Exercise directions - Pull each line containing "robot" out of the data and copy it.
◇ ◇ ◇ ◇
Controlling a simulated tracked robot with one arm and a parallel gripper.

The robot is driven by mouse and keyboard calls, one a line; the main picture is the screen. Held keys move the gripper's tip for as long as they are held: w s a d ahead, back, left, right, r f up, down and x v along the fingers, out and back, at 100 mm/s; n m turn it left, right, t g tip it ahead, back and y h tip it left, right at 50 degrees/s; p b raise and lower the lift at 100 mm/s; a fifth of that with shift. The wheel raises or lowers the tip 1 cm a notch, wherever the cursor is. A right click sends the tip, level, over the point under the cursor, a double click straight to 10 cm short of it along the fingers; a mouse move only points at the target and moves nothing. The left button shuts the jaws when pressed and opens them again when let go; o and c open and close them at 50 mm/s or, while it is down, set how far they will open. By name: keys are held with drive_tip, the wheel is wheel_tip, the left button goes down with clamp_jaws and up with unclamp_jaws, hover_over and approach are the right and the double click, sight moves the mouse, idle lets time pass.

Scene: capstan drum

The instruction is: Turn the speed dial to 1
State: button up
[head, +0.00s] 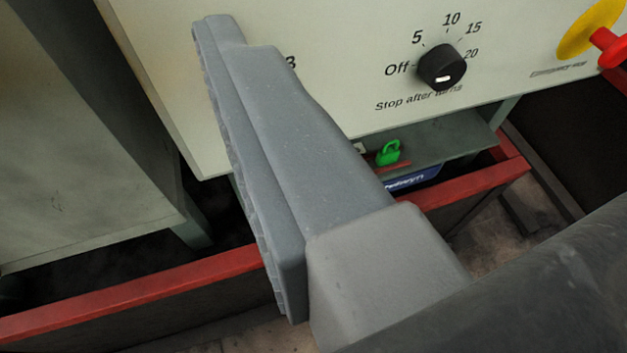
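My gripper (236,38) is grey and crosses the left middle of the head view, its tip over the pale control panel (340,50). Only one broad finger shape with a ridged edge shows clearly, so its opening cannot be judged. A printed "3" shows just right of the fingertip. The speed dial itself is not visible; the gripper covers the panel beside that number. Whether the gripper touches anything is hidden.
Right of my gripper is a black "Stop after turns" knob (442,67), marked Off to 20. A red knob on a yellow disc (593,30) is at the upper right. Below are a green padlock (388,153) and a red-edged frame (130,291).

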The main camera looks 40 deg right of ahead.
◇ ◇ ◇ ◇
Output for this task -
Controlling a simulated tracked robot with one arm and a parallel gripper.
The robot is driven by mouse and keyboard calls, one a line; the main picture is the screen. Held keys move the gripper's tip for as long as they are held: w s a d ahead, back, left, right, r f up, down and x v along the fingers, out and back, at 100 mm/s; n m turn it left, right, t g tip it ahead, back and y h tip it left, right at 50 degrees/s; p b raise and lower the lift at 100 mm/s; a fifth of that with shift. The wheel raises or lowers the tip 1 cm a notch, wherever the cursor is. A right click sends the tip, level, over the point under the cursor, a double click straight to 10 cm short of it along the fingers; a mouse move only points at the target and moves nothing. The left button shuts the jaws when pressed and opens them again when let go; o and c open and close them at 50 mm/s or, while it is down, set how far they will open. By name: keys are held with drive_tip, the wheel is wheel_tip, the left button goes down with clamp_jaws and up with unclamp_jaws, hover_over and approach are the right and the double click, sight moves the mouse, idle lets time pass.

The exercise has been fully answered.